No one told a good story like my Pappa John Evans. Maybe you knew him, most knew him as “Redneck”. That was way before Redneck had come to mean what it does today, thanks to Jeff Foxworthy. I would say he earned the nickname due to being a union coal miner or most likely by being a diehard Democrat. My Pappa, born in 1910, would have been 101 years old this past June if he were still living. But I met someone in the late 1970s that rivaled him in the art of storytelling and of course, there was a story between the two of them.

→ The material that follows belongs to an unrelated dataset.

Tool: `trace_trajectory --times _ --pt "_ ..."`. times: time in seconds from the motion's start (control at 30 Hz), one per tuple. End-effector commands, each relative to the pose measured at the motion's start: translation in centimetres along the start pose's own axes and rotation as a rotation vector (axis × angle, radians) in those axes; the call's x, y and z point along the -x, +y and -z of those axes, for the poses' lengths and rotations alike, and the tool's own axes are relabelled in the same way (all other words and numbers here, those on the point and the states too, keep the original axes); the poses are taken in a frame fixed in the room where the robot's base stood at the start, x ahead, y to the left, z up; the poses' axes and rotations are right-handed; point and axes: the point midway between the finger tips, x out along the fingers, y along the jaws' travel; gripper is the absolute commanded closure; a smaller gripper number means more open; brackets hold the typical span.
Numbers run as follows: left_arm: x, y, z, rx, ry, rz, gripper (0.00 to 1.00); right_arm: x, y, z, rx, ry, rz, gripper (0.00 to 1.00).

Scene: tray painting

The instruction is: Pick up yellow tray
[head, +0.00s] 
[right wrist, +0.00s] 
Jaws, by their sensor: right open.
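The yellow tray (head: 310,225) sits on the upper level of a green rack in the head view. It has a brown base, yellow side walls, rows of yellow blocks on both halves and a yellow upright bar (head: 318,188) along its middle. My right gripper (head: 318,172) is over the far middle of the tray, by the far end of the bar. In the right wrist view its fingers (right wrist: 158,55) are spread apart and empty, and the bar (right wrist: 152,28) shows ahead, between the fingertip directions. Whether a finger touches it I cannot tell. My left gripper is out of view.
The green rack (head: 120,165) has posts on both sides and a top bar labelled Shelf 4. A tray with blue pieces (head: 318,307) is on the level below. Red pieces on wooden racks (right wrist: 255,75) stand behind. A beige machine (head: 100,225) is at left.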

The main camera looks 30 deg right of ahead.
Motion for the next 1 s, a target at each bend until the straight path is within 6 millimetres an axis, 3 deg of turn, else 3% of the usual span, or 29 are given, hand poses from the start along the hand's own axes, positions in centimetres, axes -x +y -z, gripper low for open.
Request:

That someone was Kitty Keeton. Kitty was the great great uncle to my children through their father’s side. Kitty was born in 1897 and grew up in the same areas as my grandparents, Muren, Aberdeen, and Turkey Hill. He was a coal miner and later on in life a barber. When I first met him I was just a teenager still. He asked who my family was and he knew them all. He told me a story about how when he was at the Ayrshire Mines one day a bunch of kids were playing around on the tipple and dropped a chunk of coal that hit him on the head and just about killed him. If I remember the story correctly it took a chunk of Kitty’s ear off. One of those kids was my Pappa John. According to Kitty anyway.
Not according to my Pappa!!! I naively told him that I had met someone who knew him. He said who and I told him Kitty Keeton and that Kitty had told me the story about Pappa dropping the chunk of coal on his head when he was a kid. In my effort to keep this blog clean, I won’t tell you the exact words my Pappa had to say about this. But if you knew him, you can only imagine. It amounted to “That g___ s_____. He’s still telling that story and it ain’t true. It wasn’t me.” He ranted and raved and denied it. He said Kitty always swore it was him and it wasn’t. This back and forth went on for years. Whenever we wanted to hear a good story and get Pappa stirred up we would ask him about it.